Les deux branches du Nishikawa SH-02 sont insérées dans la poignée centrale, conçue de manière générative.

  • Nishikawa Seiki réinvente le tir à l’arc japonais en se servant de la conception générative pour créer une nouvelle poignée.
  • La conception générative a considérablement réduit le poids de l’arc.
  • L’entreprise a utilisé des techniques de mesure et de simulation 3D pour déterminer la forme et la rigidité optimale de l’arc.
  • Nishikawa Seiki continue d’améliorer la conception des arcs, de créer de nouveaux modèles, et d’étendre son développement à l’international.

Niché dans l’ancien quartier d’Edogawa à Tokyo, un atelier a entrepris de redonner vie à l’art du tir à l’arc japonais en y apportant une touche de modernité. Nom de code : Projet Sakura. Cette idée est née de l’amour de Yoshihisa Nishikawa, à la tête de la société Nishikawa Seiki Co. Ltd, pour le tir à l’arc, et de son ambition de créer un jour l’arc idéal. Son projet a abouti à la création de la poignée d’arc Nishikawa SH-02, disponible sur le marché depuis l’année dernière. Aujourd’hui, son nouveau défi est d’alléger encore plus le poids de l’arc grâce à des partenariats avec des chercheurs spécialistes de la conception générative.

La SH-02 est une poignée d’arc conçue pour la compétition de haut niveau. Située au centre de l’arc où se trouve le grip, sa particularité est d’accueillir les deux branches de l’arc, insérées dans ses parties supérieure et inférieure. Cela permet de stabiliser le vacillement lorsque l’arc est relâché, offrant une libération de la flèche plus précise et plus douce, explique Yoshihisa Nishikawa, qui parle de véritable « joie du tir ».

7 tirs à l'arc modernes conçus par Nishikawa Seiki
Les arcs précédemment mis au point par Nishikawa Seiki. La conception du premier modèle (à gauche) est basée sur les modèles populaires de l’époque. Cette forme a rapidement évolué pour donner naissance au SH-02, un arc élégant et hautement performant (au milieu, coloris doré). Crédit : Nishikawa Seiki.

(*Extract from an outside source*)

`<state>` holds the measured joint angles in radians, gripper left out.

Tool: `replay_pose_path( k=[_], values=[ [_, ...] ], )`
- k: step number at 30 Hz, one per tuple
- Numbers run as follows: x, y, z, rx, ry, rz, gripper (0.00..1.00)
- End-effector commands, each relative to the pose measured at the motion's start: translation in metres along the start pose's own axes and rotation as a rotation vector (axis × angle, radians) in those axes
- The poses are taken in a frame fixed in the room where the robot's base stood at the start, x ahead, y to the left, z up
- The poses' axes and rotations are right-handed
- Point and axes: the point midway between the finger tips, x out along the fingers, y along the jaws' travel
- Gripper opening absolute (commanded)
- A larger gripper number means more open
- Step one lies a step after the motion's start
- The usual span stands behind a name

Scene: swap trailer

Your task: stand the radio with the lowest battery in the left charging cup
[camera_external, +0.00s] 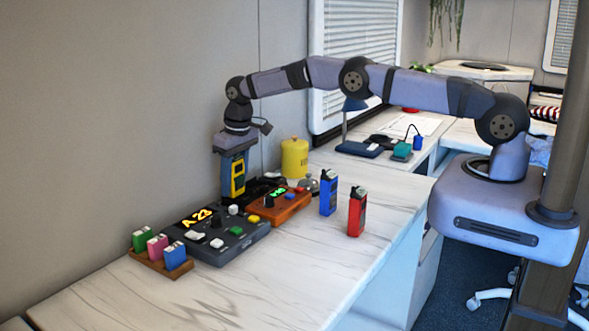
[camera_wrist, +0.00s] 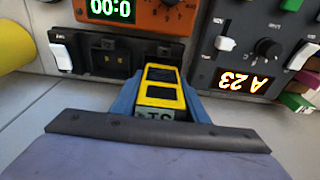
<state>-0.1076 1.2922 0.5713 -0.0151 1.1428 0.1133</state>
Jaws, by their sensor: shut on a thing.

« Les archers de haut niveau s’entraînent dur pour augmenter leur capacité musculaire et ont tendance à préférer les arcs plus lourds, car ils sont plus stables », observe Yoshihisa Nishikawa qui regrette que cela empêche le sport de gagner en popularité au Japon. « Le poids des arcs dissuade souvent les débutants de continuer, poursuit-il. Bien sûr, il existe des arcs plus légers, mais ils sont aussi plus difficiles à manier. Ma démarche consiste donc à créer un arc à la fois léger et hautement performant. Les archers auront ensuite tout loisir d’ajouter le poids souhaité. »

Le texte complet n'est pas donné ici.